The sluggers’ (those with an observed ISO of .200 or greater in 2011) average bunt was worth +.0376 runs. The sample was only 102 bunts, as one might expect.
(As an aside, I realize that .200 is an arbitrary figure. A .180 ISO is still good power and would have made the sample larger, but on the other hand .200 and better reflects Teixeira’s population of power hitters.)
How about the non-sluggers, those non-pitchers with 300 or more plate appearances in 2011 and an ISO under .200? They bunted 1476 times according to my query, with an average run value of -.0023.
Does this mean that the sluggers are better bunters? Should they be bunting more often? To the first question I would say that I do not know, but I seriously doubt it. As for whether they should be bunting more often, that would require a more work. This is where the previously-mentioned “background assumptions” come into play. Sample size aside, and without looking at individual plays, I think it is fair to assume that the typical “slugger bunt” comes as more of a surprise than the non-slugger bunts, and that teams were playing back or had a shift on for the power-hitter.
That is not to say that teams should not continue to shift or play back — after all, it was just 102 bunts, and while it might be frustrating to have a power hitter reach on a surprise bunt once or twice a season, it beats playing in and/or without a shift and giving up several more doubles.
Like many other fans, in the past I have wondered why more power hitters do not try to bunt to the opposite field more often to beat the shift.
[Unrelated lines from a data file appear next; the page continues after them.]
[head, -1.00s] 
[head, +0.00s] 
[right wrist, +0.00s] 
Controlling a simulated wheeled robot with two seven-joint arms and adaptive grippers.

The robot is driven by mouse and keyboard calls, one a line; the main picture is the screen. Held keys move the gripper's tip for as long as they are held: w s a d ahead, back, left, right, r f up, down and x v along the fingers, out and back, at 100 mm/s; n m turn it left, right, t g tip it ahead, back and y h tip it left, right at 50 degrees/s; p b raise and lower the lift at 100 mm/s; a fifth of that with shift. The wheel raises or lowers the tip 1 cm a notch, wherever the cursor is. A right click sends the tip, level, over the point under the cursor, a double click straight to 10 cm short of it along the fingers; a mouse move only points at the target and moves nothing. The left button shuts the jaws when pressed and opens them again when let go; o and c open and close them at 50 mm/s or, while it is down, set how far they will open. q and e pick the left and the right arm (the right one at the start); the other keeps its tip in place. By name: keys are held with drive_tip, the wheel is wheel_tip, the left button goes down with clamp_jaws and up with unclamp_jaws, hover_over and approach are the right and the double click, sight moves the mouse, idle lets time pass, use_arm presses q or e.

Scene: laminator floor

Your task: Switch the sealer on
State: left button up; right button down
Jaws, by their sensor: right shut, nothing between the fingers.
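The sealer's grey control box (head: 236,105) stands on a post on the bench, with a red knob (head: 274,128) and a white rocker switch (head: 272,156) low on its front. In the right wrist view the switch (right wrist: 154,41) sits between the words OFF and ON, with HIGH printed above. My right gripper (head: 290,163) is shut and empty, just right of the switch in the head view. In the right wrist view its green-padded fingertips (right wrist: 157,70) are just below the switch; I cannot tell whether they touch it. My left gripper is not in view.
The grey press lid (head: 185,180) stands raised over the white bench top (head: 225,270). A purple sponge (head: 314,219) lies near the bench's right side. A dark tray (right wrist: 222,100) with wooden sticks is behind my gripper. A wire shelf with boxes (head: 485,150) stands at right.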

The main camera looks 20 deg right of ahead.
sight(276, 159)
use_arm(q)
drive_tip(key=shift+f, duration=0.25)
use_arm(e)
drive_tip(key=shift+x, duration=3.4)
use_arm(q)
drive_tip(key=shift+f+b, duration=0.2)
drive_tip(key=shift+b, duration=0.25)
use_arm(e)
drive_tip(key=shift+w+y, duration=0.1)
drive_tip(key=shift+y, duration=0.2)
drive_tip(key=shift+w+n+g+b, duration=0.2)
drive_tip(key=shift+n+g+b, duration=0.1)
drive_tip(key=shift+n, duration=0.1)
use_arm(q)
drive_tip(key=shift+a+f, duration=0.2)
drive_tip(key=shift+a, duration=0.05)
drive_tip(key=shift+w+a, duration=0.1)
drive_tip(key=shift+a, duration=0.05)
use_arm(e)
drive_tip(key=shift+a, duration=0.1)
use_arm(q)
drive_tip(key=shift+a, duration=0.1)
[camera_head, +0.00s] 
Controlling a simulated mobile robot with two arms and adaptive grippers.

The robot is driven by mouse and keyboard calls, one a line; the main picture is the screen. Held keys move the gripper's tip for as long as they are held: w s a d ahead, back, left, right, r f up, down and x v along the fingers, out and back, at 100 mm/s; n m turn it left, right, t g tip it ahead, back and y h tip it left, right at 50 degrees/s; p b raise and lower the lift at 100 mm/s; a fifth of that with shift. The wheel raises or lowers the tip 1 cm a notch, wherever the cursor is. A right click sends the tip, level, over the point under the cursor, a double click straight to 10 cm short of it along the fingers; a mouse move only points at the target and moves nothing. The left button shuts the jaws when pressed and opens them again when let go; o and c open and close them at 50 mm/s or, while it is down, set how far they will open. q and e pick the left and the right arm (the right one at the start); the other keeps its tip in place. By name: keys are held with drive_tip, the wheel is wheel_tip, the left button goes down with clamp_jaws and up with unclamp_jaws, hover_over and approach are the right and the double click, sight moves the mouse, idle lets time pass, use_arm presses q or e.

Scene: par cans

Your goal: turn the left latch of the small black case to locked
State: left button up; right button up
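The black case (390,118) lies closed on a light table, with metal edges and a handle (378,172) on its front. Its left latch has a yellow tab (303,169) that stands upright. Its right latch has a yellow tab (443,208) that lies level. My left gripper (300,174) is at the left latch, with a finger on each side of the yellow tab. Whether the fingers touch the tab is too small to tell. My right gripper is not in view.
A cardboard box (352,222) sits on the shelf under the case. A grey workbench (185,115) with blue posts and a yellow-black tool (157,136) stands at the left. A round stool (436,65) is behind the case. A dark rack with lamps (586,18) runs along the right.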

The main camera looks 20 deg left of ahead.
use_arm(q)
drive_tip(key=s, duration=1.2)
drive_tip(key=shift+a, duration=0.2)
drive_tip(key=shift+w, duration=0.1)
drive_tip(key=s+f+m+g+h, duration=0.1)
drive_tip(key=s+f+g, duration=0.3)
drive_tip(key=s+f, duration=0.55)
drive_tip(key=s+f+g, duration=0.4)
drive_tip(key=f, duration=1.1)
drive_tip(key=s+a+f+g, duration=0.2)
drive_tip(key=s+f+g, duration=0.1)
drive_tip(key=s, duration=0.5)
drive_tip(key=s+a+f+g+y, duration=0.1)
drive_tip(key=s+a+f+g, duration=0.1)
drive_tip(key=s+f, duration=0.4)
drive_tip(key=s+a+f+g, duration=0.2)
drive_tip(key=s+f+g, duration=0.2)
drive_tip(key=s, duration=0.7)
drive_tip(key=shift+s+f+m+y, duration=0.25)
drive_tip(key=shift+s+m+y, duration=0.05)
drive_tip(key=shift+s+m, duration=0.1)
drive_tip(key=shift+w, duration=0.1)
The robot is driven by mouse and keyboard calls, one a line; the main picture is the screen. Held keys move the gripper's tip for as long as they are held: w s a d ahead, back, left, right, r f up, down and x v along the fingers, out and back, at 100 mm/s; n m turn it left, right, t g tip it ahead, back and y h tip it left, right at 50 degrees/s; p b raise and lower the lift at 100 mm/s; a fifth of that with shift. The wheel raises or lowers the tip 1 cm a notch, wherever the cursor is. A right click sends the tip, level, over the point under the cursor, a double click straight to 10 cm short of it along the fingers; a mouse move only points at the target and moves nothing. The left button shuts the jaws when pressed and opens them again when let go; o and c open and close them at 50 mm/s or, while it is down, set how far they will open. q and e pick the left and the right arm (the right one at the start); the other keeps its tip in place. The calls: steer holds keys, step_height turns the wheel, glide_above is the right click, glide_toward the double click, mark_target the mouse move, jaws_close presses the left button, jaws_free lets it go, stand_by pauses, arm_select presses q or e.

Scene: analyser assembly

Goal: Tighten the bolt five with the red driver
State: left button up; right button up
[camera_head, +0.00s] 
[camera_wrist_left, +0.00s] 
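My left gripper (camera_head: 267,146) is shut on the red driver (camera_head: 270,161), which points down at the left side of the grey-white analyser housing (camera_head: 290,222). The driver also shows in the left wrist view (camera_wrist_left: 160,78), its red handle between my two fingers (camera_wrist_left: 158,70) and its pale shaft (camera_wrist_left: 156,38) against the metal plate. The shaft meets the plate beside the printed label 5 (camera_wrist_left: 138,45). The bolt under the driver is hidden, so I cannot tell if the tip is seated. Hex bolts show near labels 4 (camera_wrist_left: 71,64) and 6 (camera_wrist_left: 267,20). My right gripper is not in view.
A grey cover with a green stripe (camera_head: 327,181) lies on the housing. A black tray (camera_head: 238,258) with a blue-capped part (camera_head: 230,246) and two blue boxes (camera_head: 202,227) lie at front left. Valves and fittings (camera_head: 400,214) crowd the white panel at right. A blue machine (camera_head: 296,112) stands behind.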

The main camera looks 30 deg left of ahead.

And, of course, like so many others, I needed to be reminded that if it was that easy, they probably would. I would imagine that Mark Teixeira is not the only one of his homer-heavy peers who has not bunted since high school. Moreover, they probably are not going to be able to do it often enough to get teams to play in or give up the shift.
However, while one might chuckle at the idea of Teixeira being a “$180 million bunter,” our little foray into recent data shows that whether or not having a slugger lay down a bunt now and then is good from a game-theoretical perspective, it can actually help teams score runs.